The popular art of the Harappans was in the form of terra-cotta figurines. The majority are of standing females, often heavily laden with jewelry, but standing males—some with beard and horns—are also present. It has been generally agreed that these figures are largely deities (perhaps a Great Mother and a Great God), but some small figures of mothers with children or of domestic activities are probably toys. There are varieties of terra-cotta animals, carts, and toys—such as monkeys pierced to climb a string and cattle that nod their heads. Painted pottery is the only evidence that there was a tradition of painting. Much of the work is executed with boldness and delicacy of feeling, but the restrictions of the art do not leave much scope for creativity.

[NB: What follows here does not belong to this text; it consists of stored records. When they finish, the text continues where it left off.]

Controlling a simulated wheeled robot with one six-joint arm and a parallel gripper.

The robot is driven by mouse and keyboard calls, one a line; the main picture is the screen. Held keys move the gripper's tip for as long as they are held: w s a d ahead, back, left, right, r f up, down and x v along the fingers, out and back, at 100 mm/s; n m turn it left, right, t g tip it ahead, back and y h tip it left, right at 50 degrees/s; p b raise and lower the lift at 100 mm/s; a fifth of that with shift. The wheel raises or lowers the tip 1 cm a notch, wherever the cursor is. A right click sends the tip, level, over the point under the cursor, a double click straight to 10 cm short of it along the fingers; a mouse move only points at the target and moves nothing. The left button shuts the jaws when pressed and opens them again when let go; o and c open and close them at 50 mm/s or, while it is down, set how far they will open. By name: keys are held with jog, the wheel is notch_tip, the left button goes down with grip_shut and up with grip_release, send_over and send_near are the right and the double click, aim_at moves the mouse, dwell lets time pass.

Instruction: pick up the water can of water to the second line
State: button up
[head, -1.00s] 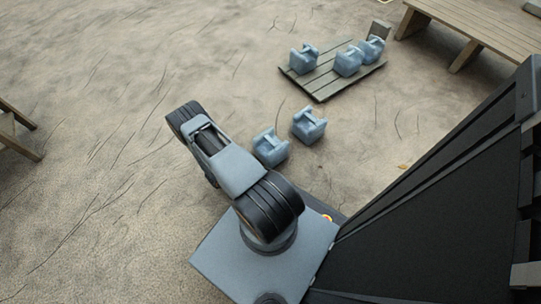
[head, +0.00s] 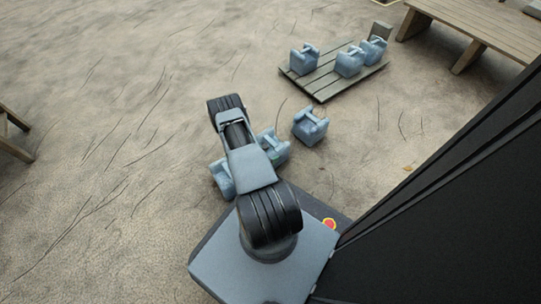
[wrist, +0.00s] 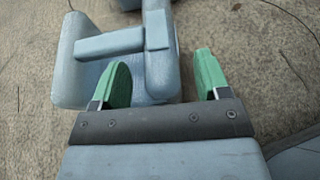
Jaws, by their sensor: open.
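Blue-grey water cans with top handles stand on the ground near my base. In the head view, one can (head: 310,126) stands clear, one (head: 274,149) is partly behind my arm, and another (head: 221,179) shows left of the arm. My gripper (wrist: 160,85), with green fingers, is open and empty in the wrist view. A can (wrist: 72,65) with a bar handle (wrist: 122,41) is close beyond it, to the left. The left finger overlaps the can's front; the right finger is right of the can. I cannot tell whether they touch. No water lines are visible.
A slatted pallet (head: 322,90) at the back holds cans (head: 304,59), (head: 349,61) and (head: 374,48). A wooden table (head: 480,28) stands at the back right. Part of another can (wrist: 130,4) shows at the wrist view's top. The ground at left is mostly clear.

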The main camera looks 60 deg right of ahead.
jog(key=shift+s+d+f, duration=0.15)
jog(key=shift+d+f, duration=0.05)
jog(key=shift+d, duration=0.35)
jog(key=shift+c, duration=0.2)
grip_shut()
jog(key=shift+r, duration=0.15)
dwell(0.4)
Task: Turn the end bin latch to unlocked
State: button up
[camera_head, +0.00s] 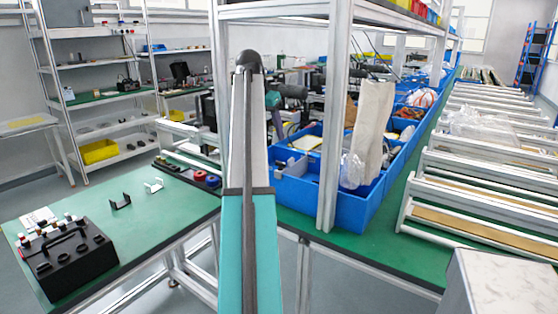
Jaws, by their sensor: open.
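The end bin (345,212) is a blue open-topped bin at the near end of the green bench, right of centre. A small pale grey piece (291,164) shows at its left side; I cannot tell whether it is the latch or how it is turned. A tall beige bag and a clear plastic wrap stand in the bin. A metal post in front hides part of it. My gripper cannot be made out. My own teal and grey column fills the middle of the view and hides what lies behind it.
A green table (150,235) at left holds a black case (68,258), two small brackets and a dark tray with coloured rolls. White racks (480,205) line the right. Shelves with a yellow bin (98,152) stand at the back left.

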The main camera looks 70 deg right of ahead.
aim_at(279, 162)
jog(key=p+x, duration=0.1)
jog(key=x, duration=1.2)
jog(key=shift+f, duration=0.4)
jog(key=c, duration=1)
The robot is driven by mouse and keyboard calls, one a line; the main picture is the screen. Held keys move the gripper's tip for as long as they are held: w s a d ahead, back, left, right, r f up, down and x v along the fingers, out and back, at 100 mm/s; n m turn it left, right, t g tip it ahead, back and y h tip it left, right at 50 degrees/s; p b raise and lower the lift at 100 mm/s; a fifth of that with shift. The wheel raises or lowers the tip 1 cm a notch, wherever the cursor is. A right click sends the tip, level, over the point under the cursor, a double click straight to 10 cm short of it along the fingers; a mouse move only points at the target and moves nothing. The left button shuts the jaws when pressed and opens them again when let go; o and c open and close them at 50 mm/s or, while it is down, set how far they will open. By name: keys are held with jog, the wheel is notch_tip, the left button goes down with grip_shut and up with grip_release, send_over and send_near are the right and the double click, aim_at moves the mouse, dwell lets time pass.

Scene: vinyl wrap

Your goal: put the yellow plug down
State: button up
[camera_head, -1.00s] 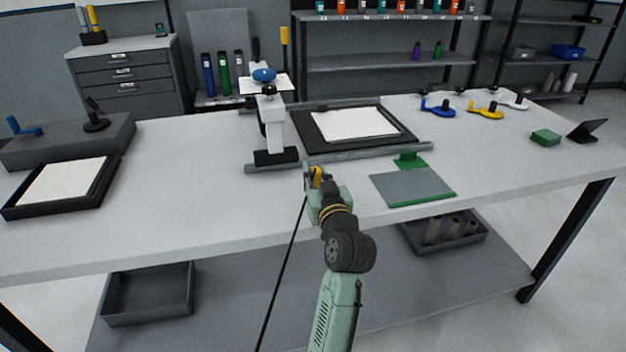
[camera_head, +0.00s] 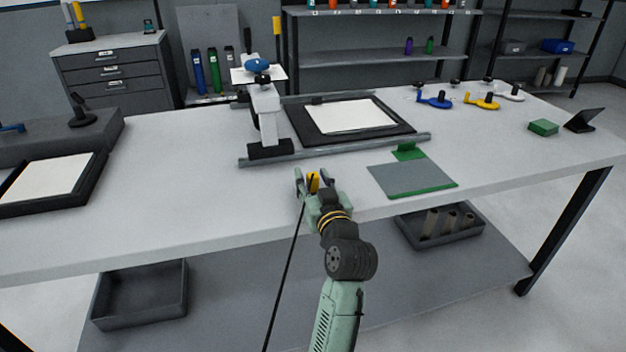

Perhaps the best-known artifacts of the Indus civilization are a number of small seals. The seals were generally cut from steatite (soapstone) and were carved in intaglio or incised with a copper burin (cutting tool). The great majority of seals show a humpless “unicorn” or bull in profile, while others show the Indian humped bull, elephant, bison, rhinoceros, or tiger. The animal frequently stands before a ritual object, variously identified as a standard, a manger, or even an incense burner. A considerable number of the seals contain scenes of obvious mythological or religious significance. The interpretation of these seals is, however, often highly problematic. The seals were certainly more widely diffused than other artistic artifacts and show a much higher level of workmanship. Probably they functioned as amulets, as well as more-practical devices to identify merchandise.